Giri. Stores are no longer just glorified warehouses whose success can only be measured by a standalone P&L. There are new economic models for the store , and any in-store digital investments must be planned and measured accordingly.
Rebecca. The emergence of pop-ups and showrooms illustrates how the value of the store is moving from being purchase centric to experience centric.
Ricardo. Customers are looking for clarity of purpose from their favorite retailers and brands.
Shelley. Traditional retailers struggle with hierarchical organizational structures with deep muscle-memory that is all about the local optima. Digital natives such as Warby Parker on the other hand can double down on their clarity of purpose with a more streamlined organization structure.
#2 Focus on Key Shopper Imperatives
Avoid falling into the me-too trap. Focus on what matters most to your customers.
Giri. “Digital” can mean very different things to competitors within a category. For Starbucks digital is about deepening loyalty and reducing friction from the order process. For McDonald’s digital is about tapping new markets (delivery) and improving its speed-of-service promise.
Rebecca. Direct-to-consumer brands such as Outdoor Voices are leading the charge when it comes to being clear on who their shopper is, and then designing store experiences around that clarity.

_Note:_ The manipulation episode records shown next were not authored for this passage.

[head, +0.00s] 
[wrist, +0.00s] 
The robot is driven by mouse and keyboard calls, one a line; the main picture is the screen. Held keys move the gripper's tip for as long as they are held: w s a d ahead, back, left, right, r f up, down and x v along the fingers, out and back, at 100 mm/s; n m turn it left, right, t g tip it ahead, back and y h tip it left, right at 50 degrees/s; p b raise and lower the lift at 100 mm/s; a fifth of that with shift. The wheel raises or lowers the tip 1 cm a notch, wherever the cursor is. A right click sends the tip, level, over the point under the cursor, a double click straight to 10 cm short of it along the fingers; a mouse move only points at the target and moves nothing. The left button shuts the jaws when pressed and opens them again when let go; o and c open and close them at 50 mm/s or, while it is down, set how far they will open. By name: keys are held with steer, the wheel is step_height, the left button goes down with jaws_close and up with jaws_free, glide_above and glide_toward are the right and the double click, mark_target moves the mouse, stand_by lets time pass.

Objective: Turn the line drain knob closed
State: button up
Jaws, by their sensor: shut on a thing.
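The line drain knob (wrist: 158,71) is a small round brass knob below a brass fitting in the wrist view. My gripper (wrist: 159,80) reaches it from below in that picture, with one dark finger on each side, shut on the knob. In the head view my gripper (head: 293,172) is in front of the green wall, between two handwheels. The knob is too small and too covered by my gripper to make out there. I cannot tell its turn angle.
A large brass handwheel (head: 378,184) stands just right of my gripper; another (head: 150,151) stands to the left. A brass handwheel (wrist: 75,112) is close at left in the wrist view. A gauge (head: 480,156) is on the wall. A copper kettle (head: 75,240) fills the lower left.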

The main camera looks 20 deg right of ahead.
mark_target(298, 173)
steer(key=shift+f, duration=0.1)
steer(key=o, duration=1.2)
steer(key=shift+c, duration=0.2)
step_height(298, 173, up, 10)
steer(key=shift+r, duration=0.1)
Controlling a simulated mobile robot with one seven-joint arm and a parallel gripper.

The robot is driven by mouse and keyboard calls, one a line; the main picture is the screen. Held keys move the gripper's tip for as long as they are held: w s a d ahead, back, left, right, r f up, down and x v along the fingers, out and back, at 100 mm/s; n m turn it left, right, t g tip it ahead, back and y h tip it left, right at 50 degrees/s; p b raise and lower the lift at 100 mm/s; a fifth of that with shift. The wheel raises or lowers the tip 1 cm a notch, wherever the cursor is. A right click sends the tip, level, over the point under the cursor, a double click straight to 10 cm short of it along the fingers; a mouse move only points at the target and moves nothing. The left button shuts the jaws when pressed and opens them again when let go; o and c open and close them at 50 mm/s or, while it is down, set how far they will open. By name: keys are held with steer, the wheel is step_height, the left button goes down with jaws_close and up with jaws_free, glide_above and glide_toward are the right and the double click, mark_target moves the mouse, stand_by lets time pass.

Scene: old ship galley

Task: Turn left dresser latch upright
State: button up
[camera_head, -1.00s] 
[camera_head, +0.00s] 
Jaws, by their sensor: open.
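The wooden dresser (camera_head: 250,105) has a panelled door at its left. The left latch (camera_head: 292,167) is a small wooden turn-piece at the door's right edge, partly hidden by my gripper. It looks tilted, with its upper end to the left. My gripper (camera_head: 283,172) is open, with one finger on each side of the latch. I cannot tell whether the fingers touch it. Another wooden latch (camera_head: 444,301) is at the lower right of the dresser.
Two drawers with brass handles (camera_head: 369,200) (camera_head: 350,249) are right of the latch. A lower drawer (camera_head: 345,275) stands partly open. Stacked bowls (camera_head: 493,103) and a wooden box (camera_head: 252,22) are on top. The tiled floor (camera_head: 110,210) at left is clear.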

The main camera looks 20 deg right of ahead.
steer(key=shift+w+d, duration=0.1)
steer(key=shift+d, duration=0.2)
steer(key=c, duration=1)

Shelley. It is critical for retailers to step back, analyze their shopper’s journey, and know where specific experiences fit in. As importantly, they need to be more specific about how these experiences will drive business value.

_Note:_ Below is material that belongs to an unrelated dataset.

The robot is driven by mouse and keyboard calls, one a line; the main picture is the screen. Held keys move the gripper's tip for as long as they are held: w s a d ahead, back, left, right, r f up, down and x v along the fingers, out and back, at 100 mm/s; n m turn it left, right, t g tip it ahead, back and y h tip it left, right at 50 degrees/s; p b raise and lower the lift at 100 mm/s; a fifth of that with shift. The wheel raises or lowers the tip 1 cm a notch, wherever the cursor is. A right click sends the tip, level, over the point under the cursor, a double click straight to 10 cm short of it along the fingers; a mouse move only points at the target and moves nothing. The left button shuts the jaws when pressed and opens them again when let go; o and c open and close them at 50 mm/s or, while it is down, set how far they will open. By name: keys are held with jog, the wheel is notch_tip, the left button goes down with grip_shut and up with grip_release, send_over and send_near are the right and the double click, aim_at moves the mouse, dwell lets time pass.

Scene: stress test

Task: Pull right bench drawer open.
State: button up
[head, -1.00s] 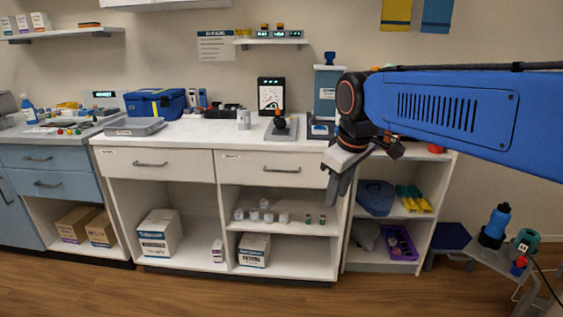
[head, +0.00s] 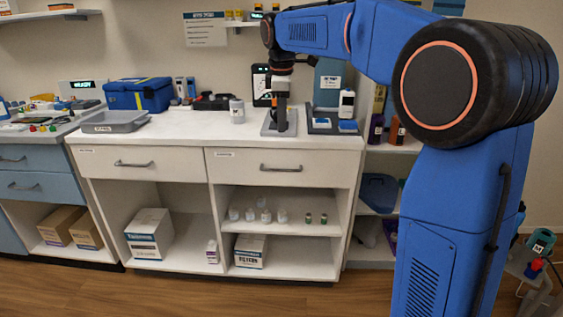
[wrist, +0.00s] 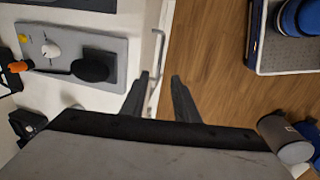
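The right bench drawer (head: 325,172) is a white front under the countertop, flush with the bench and closed. Its grey bar handle (head: 281,168) is in the middle of the front. In the wrist view the handle (wrist: 157,62) shows beside the counter edge, near the fingertips. My gripper (head: 282,128) points down in front of the bench, above the handle in the head view. Its two dark fingers (wrist: 160,76) are apart with nothing held between them. I cannot tell the exact height gap between fingertips and handle.
A grey stirrer plate (wrist: 75,50) sits on the counter close to the gripper. The left drawer (head: 140,165) is closed. A grey tray (head: 115,121) and a blue case (head: 138,95) stand farther left. The wooden floor (head: 200,290) before the bench is clear.

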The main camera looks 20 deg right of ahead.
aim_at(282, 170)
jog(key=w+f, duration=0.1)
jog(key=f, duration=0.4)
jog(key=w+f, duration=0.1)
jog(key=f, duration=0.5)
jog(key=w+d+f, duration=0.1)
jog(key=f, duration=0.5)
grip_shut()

Ricardo. Can’t lose sight of the fact that customers have to be at the center of your digital strategy. Not every imperative is going to matter to your shopper. Very important that you not be overwhelmed or distracted by the latest shiny object in the room, and remain focused on what matters most to your shoppers.
#3 Build Operational Readiness
Redesign processes to align with digital experiences.
Giri. Inadequate change management is the death-knell of in-store digital experiences.
Rebecca. Coach / Tapestry has done a great job of taking out fixed checkout registers and enabling a more fluid in-store experience. This took a lot of back-end process and systems change along with associate training.
Shelley. Retailers must apply Digital Thinking to process redesign. For instance, let’s certainly make it easier for shoppers to return, however let’s also use digital to reduce returns altogether.
Ricardo. Operational readiness is the lynchpin of successful implementation. Retailers must lay out in detail all the inter-dependencies of an experience, and make sure all bases are covered, especially legacy systems and infrastructure that may need updating to support the experience.
#4 Empower the Workforce
Ensure store teams are adequately trained and prepared.
Giri. A majority of retailers are only paying lip-service to empowering their frontline workforce even though the business case for doing so is pretty darn clear.
Rebecca. I’ve seen some improvement on that front - minimum wage going up, more software available to associates and the power of sensor-based technologies, but there is still a long way to go.
Shelley. The knowledge deficiency gap has reduced a bit. Retailers must arm associates with tools that help them do their job better, but also train them on the technology (e.g. consumer mobile app) that shoppers use.
Ricardo. Dixons Carphone has done a great job at identifying (and fixing) why its associate mobile enablement initiatives weren’t producing the results they wanted. By fixing issues such as training, reliability and performance of WiFi and user experience, they saw a 40% increase in conversion from shoppers that interacted with a store associate using the clienteling app.
#5 Don’t Just Make the Promise, Keep It
Deliver a consistently awesome experience at scale.
Giri. Making a promise and then failing to keep it is worse than not making one at all. Once retailers launch a digital in-store experience, they have to make sure that it works flawlessly at scale.
Rebecca. If the culture is on-board with all the changes that will be required to deliver on the intended experience, then you can make the promise and keep it more often than not.
Shelley. Two-way communication with customers is one of the best ways in which retailers can co-opt shoppers into the process of scaling digital transformation.
Ricardo. Not all digital in-store experiences are created equal. You have to be able to understand one’s impact on the other, as well as manage the rules around which experience gets priority under what circumstances. Your in-store network needs a traffic cop to avoid costly mishaps.
For many retailers, the future hinges on successfully transforming stores through digital experiences. Increased technology investment alone, however, will not guarantee success.